Foi uma decisão que me deixou satisfeito. Era uma distância onde sabia que não iria perder demasiado para os melhores nadadores, mas que por outro lado deixaria alguns bons ciclistas uns minutos atrás.
O ciclismo disputava-se num circuito de 40 kms nas estradas rurais em torno de Motala. Um circuito muito agradável, com o pavimento em bom estado e sem grandes dificuldades de terreno. Era um ciclismo rolante (cerca de 600 mts de desnível acumulado para os 120 kms), sem partes técnicas, onde a potência e a capacidade de rolar rápido fariam diferença.
A corrida, era toda ela feita na área junto ao lago e disputava-se em três voltas de 10 kms. Uma corrida também ela plana, com zonas de alcatrão, terra batida e até uma secção dentro de um bosque por entre as árvores. Um percurso bonito, com bastante sombra, e piso mole.
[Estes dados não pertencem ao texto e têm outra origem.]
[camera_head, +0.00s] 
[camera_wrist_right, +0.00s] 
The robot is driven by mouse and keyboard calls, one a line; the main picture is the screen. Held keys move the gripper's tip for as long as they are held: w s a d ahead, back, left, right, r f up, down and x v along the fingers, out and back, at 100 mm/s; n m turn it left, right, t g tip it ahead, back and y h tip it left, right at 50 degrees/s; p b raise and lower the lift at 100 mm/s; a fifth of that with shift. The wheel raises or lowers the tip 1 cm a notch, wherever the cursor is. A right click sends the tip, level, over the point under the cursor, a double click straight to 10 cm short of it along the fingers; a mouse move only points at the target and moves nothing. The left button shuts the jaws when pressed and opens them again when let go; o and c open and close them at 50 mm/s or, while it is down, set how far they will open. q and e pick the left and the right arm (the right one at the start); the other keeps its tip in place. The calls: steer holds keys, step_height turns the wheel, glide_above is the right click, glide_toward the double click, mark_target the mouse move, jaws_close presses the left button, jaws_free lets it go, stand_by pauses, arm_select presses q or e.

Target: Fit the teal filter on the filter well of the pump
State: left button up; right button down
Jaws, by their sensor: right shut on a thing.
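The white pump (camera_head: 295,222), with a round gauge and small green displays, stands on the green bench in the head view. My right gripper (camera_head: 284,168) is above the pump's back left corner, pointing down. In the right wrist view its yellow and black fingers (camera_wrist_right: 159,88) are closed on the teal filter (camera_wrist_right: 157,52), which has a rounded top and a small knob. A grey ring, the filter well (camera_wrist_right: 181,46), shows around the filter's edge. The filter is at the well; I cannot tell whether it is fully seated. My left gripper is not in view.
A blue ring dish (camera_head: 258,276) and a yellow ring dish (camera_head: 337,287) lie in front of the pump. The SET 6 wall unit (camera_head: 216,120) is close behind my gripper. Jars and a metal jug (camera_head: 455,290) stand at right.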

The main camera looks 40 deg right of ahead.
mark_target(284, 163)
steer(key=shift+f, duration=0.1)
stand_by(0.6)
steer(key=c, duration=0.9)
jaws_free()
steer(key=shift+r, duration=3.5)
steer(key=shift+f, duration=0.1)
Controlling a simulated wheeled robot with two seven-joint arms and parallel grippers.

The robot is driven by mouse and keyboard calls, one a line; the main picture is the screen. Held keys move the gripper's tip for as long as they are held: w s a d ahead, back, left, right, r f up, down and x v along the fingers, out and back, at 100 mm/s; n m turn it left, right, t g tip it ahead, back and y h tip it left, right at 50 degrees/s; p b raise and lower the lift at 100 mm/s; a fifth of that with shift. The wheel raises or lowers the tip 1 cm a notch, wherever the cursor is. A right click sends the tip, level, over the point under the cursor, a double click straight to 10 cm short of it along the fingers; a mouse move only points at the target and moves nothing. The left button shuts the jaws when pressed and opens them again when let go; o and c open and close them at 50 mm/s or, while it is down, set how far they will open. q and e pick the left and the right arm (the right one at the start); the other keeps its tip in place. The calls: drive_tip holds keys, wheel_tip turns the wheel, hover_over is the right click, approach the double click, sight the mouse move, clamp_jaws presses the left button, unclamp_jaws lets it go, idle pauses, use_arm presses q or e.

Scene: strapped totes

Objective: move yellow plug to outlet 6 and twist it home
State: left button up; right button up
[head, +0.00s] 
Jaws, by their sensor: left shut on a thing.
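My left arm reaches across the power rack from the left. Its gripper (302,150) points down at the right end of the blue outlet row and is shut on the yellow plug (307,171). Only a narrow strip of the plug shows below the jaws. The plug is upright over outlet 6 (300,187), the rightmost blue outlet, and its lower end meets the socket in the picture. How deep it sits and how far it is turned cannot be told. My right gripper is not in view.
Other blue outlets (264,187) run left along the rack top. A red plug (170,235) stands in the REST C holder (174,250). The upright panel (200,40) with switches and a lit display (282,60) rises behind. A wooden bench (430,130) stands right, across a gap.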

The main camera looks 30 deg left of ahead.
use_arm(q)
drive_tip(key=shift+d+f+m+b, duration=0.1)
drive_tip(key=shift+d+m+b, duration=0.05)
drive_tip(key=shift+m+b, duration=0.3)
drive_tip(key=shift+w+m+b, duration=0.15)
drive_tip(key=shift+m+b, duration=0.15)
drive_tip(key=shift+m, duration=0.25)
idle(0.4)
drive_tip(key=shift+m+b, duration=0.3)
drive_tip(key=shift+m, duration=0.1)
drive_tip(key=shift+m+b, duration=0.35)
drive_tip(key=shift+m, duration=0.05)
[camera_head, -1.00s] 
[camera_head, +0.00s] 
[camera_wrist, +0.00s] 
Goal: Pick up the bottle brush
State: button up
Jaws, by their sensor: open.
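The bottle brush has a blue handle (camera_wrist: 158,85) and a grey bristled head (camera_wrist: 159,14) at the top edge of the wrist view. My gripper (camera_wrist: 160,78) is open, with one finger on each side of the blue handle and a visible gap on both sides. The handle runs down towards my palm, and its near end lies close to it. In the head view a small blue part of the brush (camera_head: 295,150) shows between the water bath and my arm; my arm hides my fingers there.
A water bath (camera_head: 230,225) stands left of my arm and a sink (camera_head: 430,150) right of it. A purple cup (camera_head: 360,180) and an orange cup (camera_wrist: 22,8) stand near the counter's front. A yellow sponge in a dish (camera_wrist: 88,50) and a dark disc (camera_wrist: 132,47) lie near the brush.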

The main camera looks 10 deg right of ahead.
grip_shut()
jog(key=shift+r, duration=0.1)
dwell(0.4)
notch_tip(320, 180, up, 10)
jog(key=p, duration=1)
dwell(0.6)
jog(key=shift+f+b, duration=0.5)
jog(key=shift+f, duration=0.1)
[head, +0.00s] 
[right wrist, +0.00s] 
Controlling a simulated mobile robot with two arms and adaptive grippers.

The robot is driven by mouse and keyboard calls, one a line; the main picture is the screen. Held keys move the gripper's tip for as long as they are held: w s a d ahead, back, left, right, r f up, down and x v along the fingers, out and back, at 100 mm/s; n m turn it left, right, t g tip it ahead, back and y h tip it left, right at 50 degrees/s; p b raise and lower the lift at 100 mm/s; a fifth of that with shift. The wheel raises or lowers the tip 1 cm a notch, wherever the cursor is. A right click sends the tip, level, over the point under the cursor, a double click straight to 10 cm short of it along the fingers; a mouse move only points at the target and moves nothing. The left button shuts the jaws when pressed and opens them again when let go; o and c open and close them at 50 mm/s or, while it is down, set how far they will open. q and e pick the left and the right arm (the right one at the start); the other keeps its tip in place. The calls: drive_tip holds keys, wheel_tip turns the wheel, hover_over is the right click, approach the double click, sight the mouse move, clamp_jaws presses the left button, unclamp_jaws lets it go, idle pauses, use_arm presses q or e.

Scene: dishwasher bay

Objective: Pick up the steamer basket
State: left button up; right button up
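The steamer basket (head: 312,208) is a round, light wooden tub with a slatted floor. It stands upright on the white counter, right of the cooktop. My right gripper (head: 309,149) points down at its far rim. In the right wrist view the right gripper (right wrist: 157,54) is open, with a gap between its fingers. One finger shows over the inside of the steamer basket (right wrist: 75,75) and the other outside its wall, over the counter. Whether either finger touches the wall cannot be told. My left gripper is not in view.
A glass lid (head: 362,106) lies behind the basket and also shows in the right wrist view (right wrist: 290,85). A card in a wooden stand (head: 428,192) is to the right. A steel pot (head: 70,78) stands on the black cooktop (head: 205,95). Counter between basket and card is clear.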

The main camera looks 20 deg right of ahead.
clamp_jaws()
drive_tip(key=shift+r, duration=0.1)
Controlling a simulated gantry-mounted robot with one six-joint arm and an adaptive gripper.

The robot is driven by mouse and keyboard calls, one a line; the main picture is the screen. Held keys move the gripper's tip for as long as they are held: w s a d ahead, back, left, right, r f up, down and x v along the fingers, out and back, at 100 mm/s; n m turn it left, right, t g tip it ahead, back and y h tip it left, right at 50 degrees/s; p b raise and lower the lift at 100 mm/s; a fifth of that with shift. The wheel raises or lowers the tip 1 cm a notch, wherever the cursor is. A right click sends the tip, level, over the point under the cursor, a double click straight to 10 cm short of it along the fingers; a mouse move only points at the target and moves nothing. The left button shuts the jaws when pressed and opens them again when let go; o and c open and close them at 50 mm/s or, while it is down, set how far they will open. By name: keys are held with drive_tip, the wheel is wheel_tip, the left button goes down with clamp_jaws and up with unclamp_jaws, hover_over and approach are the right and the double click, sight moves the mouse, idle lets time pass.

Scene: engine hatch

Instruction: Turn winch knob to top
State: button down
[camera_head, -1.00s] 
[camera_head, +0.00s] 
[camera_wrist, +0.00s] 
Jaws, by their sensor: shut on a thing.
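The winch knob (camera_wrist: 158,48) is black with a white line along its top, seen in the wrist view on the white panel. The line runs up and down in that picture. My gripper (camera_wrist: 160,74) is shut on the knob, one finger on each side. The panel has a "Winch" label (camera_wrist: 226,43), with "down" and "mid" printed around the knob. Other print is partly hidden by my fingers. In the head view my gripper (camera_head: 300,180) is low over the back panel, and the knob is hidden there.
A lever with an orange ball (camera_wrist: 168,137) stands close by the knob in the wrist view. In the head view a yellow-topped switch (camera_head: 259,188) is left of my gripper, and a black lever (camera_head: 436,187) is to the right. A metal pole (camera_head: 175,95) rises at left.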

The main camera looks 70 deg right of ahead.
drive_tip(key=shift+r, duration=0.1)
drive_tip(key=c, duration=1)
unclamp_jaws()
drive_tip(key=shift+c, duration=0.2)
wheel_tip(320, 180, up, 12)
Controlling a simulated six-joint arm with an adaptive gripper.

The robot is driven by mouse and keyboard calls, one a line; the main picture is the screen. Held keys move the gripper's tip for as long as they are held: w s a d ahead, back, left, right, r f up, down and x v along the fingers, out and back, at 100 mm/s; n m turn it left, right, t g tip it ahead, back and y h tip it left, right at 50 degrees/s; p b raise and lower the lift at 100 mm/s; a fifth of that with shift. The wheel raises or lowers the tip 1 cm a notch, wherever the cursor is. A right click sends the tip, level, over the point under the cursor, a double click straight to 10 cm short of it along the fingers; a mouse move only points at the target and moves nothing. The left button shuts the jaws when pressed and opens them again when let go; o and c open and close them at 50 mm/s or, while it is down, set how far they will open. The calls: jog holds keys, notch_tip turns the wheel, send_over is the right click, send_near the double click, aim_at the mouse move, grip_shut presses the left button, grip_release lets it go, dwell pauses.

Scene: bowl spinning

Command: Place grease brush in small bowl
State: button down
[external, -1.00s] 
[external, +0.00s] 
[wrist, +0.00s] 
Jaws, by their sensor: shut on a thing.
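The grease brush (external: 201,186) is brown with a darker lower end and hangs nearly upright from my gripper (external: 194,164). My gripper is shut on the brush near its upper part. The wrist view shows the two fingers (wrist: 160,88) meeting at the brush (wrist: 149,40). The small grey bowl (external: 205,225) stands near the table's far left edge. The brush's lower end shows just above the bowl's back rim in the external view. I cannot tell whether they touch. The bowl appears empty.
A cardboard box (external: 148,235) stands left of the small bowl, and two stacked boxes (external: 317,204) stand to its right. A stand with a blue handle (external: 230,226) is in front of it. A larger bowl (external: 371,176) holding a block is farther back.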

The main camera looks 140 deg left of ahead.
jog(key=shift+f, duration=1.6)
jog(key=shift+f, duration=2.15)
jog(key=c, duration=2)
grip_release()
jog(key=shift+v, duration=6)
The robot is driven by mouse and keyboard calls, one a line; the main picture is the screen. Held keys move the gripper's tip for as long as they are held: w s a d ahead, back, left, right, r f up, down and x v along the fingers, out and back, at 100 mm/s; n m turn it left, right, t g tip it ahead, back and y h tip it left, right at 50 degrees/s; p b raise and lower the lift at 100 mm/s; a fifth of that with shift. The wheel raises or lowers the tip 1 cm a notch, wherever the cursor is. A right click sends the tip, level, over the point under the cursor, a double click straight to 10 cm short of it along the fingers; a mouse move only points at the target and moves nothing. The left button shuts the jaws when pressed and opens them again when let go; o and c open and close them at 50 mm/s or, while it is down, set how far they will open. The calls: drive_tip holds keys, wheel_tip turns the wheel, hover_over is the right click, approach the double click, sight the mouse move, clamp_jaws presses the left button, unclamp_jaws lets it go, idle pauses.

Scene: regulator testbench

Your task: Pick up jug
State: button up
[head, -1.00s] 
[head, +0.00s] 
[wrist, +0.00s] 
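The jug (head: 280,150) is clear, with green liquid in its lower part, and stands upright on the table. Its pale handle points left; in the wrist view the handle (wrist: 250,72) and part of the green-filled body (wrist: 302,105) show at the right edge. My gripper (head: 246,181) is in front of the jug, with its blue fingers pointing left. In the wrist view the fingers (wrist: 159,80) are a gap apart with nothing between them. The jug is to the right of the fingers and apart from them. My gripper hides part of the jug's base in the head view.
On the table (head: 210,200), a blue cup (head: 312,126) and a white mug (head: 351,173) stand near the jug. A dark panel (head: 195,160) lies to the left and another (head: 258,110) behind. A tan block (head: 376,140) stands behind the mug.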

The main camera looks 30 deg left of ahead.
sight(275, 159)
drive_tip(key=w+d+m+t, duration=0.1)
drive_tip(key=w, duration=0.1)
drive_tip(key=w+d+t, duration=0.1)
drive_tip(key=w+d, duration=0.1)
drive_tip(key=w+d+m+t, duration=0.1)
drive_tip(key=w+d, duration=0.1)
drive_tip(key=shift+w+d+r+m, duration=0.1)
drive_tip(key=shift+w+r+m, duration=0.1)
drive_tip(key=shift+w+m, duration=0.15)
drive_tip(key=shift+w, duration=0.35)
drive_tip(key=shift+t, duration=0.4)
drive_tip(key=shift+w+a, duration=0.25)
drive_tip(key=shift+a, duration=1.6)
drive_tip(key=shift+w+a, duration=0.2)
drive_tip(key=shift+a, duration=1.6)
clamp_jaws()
Prova – Uma natação com boas sensações e a sair da água onde era esperado. Apesar do frio inicial quando entrei na água (não nos foi permitido aquecer na água), desde que foi dado o tiro de partida, nunca mais houve frio. Temia que saísse da água com os pés e mãos demasiado frios e sem sensibilidade, e que isso me prejudicasse a transição, mas nada, tudo bem.
No ciclismo foi onde se fizeram as grandes diferenças. Num percurso rolante, têm vantagem os atletas mais pesados e mais potentes. E foi isso que aconteceu. Os atletas mais potentes, impuseram um ritmo fortíssimo e distanciaram-se dos demais. Tendo aberto um fosse bastante grande.
Eu consegui manter uma potência muito constante durante todos os 120 kms, tendo inclusivamente feito o meu melhor registo de sempre em termos de potência média (watts). Infelizmente, este desempenho não foi suficiente para conseguir acompanhar alguns do atletas mais rápidos, e acabaria por chegar à transição para a corrida com uma diferença muito grande para os primeiros, mas com alguma esperança e confiança depositada na minha corrida.
Na corrida, apesar de as sensações não serem as melhores, saí a correr a um bom ritmo. Era um ritmo que sabia ser bom para os 30 kms, e que se as pernas “soltassem” poderia ainda conseguir correr mais rápido.

Sou um atleta bastante minimalista no que toca à corrida, apenas levo comigo o necessário (entenda-se, o mínimo possível). E geralmente confio na nutrição que as organizações disponibilizam. [Se por um lado, durante o ciclismo apenas confio no meu gel e bebida energética (o facto de a posição demasiado fechada na bicicleta dificultar-me a digestão, leva a que apenas utilize produtos com os quais já estou familiarizado), por outro lado, na corrida tenho bastante facilidade em assimilar e digerir vários tipos de produtos.]
Isto levou a que saísse para correr sem qualquer tipo de nutrição minha, apenas três comprimidos de sal e dois de cafeína. Ao chegar ao primeiro abastecimento, pego numa garrafa de água e dirijo-me à secção da alimentação para buscar um gel, para meu espanto, a única “nutrição” disponível eram bananas e cacetinhos, sim, pão! Nunca antes, em 12 anos de triatlo, tinha visto darem pão (ainda por cima sem nada) num abastecimento de uma prova! Se tivessem o pão, mas também tivessem gel ou barras energéticas, não me faria diferença, contudo, é inadmissível num Campeonato do Mundo de longa distância, onde supostamente o tempo de competição dos primeiros atletas rondaria as seis horas haver uma falha destas.
Assim sendo, aguentei o ritmo inicialmente imposto até ao km 15, altura em que comecei a quebrar demasiado. Os últimos 10 kms foram um autentico calvário, onde me esforçava para não baixar o já lento ritmo (4m30s/km), e onde principalmente já só queria chegar à meta.
Foram 30 kms movido apenas a goles de bebida energética e coca-cola, e alguns pedaços de banana quando a fome apertava que me deixaram de rastos e fora de um lugar nos 15 primeiros.

No final, um 19º lugar, que sabe a muito pouco, mas que não deixa de ser honroso. Afinal de contas, não é todos os dias que nos vemos nos 20 melhores do mundo.

A Vanessa Pereira acabou por ser desclassificada, por não ter parado na tenda de penalização na volta em que foi penalizada.
Não se apercebeu da tenda, e parou apenas na volta seguinte, cumprindo a penalização na integra, contudo os juízes foram inflexíveis e acabaram por a desclassificar.